== ENTRIES ==

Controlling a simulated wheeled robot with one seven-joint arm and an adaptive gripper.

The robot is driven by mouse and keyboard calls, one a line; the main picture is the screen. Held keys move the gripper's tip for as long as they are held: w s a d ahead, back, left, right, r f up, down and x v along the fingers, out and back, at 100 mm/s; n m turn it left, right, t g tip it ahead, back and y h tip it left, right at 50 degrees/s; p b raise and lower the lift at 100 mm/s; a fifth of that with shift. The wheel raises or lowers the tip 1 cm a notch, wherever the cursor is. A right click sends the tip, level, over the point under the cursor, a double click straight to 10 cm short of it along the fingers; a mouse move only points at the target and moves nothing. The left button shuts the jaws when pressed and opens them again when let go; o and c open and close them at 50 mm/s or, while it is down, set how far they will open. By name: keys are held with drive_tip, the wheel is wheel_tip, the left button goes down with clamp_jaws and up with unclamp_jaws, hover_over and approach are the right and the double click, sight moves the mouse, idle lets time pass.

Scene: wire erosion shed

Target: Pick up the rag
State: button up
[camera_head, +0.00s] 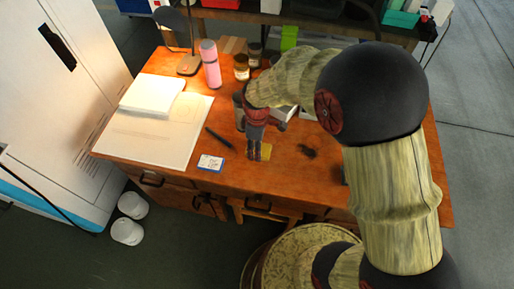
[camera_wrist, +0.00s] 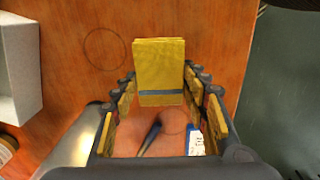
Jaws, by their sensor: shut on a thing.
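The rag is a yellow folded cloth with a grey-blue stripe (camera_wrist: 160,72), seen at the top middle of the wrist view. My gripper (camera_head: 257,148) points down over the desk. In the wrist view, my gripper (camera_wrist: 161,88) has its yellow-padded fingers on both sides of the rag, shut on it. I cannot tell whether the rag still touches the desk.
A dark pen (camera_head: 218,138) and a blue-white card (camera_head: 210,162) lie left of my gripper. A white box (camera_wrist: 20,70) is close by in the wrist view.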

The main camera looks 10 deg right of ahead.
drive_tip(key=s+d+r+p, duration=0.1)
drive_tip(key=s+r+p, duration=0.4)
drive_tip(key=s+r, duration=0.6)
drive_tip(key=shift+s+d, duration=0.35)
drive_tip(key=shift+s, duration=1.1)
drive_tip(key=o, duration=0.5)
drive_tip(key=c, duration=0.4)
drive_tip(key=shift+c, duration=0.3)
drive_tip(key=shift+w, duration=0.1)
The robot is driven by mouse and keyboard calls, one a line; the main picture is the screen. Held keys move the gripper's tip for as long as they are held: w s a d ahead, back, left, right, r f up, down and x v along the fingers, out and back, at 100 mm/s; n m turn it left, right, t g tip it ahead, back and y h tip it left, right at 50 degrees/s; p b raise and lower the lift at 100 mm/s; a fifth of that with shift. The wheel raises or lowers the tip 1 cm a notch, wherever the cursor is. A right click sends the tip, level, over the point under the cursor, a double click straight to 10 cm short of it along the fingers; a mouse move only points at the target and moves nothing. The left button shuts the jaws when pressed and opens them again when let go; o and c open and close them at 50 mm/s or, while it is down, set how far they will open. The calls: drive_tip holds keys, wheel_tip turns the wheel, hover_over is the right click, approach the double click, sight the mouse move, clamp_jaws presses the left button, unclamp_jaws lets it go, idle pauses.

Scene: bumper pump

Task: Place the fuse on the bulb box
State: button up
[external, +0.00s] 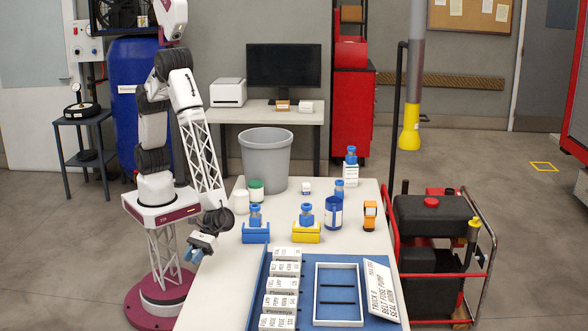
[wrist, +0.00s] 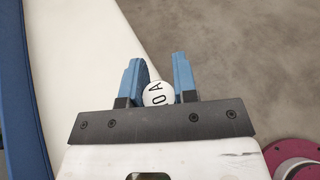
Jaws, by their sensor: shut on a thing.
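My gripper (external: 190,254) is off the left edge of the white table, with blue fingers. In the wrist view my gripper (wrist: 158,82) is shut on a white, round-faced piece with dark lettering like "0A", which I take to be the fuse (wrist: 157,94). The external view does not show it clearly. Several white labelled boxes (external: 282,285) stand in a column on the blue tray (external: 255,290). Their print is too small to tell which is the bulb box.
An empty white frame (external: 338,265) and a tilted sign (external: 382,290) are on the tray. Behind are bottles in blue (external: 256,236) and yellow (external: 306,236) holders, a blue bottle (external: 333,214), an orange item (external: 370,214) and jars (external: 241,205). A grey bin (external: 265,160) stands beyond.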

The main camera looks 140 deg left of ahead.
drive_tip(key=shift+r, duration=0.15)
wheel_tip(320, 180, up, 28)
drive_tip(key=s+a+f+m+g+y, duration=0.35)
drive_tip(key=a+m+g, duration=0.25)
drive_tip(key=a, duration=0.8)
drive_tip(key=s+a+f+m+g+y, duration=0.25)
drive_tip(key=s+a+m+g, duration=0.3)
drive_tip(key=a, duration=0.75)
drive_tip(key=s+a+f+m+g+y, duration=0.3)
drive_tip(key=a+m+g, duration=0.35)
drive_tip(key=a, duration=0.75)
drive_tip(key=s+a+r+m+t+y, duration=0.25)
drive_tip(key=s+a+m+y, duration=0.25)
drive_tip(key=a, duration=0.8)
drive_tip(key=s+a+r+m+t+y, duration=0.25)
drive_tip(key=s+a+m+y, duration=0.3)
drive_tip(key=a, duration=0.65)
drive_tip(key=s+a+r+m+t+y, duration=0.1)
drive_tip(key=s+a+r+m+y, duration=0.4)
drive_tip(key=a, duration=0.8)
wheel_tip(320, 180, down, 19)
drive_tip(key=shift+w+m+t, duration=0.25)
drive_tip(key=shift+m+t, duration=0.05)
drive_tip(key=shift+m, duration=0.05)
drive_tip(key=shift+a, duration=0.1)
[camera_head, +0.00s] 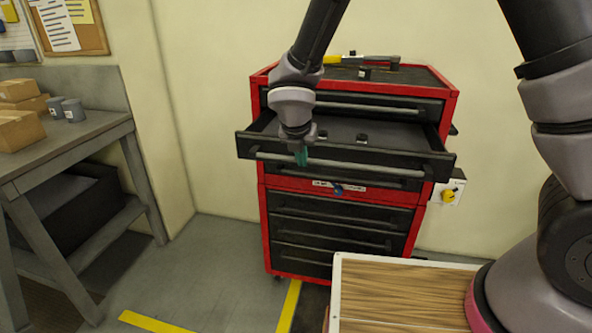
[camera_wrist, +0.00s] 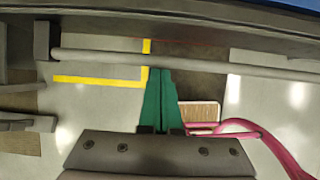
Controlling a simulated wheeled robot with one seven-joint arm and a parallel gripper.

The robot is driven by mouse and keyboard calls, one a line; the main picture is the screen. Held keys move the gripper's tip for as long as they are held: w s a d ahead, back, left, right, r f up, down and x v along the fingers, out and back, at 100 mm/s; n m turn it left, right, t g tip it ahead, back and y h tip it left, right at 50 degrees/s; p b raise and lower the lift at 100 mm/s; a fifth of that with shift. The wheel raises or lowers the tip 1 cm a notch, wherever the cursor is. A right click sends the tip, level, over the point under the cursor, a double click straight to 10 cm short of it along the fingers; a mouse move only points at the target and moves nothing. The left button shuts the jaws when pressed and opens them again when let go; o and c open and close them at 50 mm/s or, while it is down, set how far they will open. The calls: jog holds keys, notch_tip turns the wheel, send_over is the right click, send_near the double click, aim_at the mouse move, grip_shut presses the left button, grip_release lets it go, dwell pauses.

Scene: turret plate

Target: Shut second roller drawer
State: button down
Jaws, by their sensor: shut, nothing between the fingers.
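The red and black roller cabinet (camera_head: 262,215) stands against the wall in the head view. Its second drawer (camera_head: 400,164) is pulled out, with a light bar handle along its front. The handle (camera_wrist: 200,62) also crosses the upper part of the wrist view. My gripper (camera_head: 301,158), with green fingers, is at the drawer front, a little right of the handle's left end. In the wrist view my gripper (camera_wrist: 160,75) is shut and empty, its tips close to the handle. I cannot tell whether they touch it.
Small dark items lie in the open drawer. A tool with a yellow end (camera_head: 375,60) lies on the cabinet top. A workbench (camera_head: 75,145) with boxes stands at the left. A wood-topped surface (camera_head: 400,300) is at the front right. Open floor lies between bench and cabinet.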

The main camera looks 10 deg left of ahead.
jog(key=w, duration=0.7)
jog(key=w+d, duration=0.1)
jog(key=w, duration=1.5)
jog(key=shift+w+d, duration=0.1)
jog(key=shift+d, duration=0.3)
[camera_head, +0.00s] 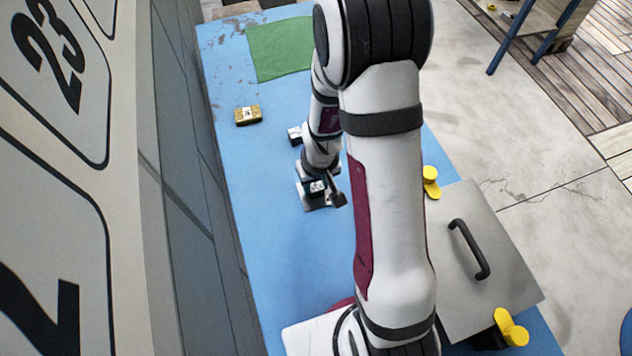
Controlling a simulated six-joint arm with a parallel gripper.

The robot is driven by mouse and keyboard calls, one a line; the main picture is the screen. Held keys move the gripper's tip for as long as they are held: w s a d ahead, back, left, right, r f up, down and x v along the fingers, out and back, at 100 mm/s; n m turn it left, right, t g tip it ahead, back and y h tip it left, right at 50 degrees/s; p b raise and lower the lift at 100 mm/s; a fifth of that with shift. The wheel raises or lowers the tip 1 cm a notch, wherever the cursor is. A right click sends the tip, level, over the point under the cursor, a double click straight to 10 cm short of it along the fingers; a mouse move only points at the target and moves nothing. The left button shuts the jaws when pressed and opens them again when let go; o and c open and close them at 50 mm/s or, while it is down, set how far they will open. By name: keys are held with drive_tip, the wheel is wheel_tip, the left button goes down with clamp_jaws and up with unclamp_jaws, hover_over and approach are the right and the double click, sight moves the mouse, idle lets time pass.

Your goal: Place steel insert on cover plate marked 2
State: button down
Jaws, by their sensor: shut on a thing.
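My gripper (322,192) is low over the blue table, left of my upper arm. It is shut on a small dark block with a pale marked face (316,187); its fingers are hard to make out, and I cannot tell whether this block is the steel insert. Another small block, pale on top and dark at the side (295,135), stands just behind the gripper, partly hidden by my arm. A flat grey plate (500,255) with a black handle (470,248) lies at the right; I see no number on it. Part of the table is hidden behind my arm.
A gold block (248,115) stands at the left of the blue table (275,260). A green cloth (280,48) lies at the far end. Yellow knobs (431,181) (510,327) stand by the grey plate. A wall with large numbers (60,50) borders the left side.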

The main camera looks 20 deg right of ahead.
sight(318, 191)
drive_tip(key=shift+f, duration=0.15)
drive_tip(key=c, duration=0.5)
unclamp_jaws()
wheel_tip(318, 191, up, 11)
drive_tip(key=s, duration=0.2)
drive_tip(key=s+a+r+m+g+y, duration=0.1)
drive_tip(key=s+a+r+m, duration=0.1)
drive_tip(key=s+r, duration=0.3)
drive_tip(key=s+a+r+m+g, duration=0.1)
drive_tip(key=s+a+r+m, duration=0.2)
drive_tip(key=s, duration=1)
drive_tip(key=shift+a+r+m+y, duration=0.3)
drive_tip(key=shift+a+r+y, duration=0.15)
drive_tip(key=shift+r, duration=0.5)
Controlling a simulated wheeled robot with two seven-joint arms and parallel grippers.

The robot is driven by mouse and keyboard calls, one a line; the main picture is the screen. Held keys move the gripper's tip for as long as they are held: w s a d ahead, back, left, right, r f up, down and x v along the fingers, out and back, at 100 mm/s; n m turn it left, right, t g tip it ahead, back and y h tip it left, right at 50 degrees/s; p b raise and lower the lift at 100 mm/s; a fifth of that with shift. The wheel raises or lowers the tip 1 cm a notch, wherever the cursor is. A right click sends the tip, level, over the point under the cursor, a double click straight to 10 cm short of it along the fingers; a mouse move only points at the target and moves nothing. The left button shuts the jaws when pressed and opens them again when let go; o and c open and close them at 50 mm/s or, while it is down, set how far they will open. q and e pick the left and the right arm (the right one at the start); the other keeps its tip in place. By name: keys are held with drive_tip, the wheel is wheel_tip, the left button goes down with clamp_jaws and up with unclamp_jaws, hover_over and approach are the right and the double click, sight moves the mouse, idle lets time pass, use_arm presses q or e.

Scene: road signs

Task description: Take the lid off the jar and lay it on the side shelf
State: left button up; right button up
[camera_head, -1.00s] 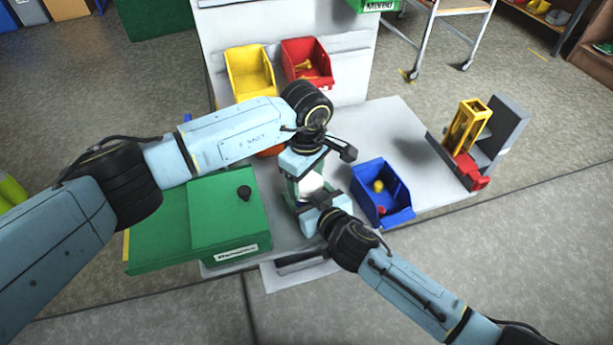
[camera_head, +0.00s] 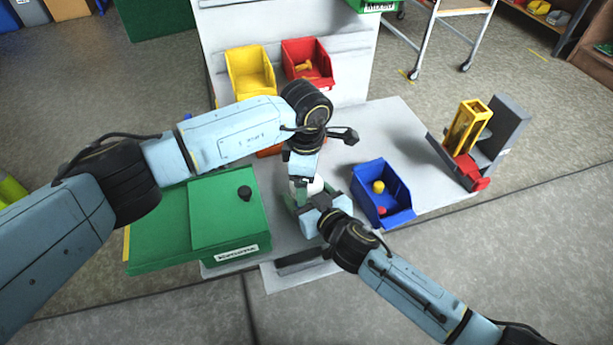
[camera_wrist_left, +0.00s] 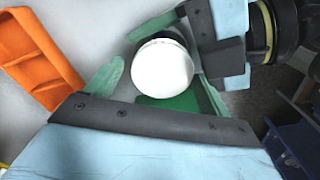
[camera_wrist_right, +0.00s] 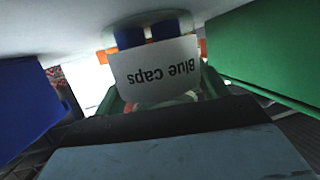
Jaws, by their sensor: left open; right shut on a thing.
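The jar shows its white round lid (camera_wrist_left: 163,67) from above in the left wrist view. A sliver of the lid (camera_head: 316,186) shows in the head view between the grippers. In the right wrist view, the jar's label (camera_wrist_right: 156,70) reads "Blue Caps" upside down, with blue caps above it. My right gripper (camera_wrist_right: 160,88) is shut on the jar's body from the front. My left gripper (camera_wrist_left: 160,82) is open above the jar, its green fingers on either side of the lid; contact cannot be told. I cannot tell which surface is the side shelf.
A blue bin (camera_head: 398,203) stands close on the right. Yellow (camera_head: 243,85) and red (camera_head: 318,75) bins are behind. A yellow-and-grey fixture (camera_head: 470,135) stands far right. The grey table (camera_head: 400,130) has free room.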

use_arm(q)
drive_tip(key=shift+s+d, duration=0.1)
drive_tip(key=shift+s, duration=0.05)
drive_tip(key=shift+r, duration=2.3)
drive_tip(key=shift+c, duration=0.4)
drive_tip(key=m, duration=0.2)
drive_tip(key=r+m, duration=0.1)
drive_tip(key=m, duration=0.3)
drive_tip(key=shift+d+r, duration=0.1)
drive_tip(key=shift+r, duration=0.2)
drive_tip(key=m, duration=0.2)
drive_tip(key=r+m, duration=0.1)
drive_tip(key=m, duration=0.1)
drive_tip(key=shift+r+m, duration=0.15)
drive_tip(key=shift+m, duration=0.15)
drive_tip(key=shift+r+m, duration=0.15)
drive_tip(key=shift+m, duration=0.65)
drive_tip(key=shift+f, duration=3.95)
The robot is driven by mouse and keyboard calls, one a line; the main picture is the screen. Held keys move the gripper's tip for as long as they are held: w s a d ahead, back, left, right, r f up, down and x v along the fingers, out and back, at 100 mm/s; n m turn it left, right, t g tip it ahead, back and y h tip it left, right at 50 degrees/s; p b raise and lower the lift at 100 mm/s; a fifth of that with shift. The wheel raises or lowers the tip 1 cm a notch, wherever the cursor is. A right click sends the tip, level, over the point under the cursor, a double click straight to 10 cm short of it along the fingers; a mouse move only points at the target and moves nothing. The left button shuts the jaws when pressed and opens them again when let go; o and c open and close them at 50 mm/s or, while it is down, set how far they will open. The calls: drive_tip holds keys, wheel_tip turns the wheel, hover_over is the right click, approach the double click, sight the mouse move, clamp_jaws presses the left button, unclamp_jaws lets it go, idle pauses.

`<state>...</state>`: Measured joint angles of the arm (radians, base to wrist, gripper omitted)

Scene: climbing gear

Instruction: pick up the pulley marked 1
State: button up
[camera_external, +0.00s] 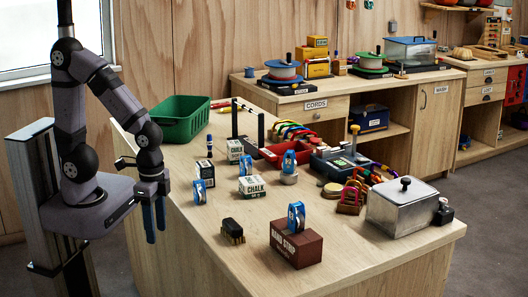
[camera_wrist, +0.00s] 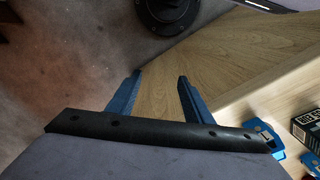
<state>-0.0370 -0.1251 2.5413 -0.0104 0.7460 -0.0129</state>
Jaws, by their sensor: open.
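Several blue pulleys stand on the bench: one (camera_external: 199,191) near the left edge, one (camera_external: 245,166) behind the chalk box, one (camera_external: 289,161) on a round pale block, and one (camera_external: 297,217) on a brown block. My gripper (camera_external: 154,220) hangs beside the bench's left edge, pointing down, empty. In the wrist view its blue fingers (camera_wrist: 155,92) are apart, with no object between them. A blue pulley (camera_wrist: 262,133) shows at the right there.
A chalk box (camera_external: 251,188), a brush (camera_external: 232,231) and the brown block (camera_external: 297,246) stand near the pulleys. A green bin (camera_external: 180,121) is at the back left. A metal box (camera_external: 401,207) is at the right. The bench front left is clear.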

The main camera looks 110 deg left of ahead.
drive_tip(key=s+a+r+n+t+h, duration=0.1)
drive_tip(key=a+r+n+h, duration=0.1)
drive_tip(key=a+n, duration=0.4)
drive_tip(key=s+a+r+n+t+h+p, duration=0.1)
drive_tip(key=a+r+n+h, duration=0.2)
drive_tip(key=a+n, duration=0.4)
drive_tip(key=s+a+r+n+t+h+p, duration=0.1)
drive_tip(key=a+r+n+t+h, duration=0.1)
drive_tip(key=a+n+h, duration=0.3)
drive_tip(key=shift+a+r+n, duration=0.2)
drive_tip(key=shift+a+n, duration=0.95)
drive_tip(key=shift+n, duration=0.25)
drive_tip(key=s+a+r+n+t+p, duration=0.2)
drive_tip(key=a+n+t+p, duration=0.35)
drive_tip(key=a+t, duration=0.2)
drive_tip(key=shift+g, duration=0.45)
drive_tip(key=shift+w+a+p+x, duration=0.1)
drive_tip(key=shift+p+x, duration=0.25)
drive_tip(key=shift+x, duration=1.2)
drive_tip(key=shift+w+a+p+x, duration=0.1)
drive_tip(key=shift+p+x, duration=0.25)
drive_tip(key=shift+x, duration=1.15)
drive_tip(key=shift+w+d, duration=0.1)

== GOAL OF THE EXERCISE ==
Quote word for word only the lines above from the one containing "Scene: bumper pump" through the one containing "[wrist, +0.00s]". Pictures stay out of your copy.

== EXERCISE RESPONSE ==
Scene: bumper pump

Task: Place the fuse on the bulb box
State: button up
[external, +0.00s] 
[wrist, +0.00s] 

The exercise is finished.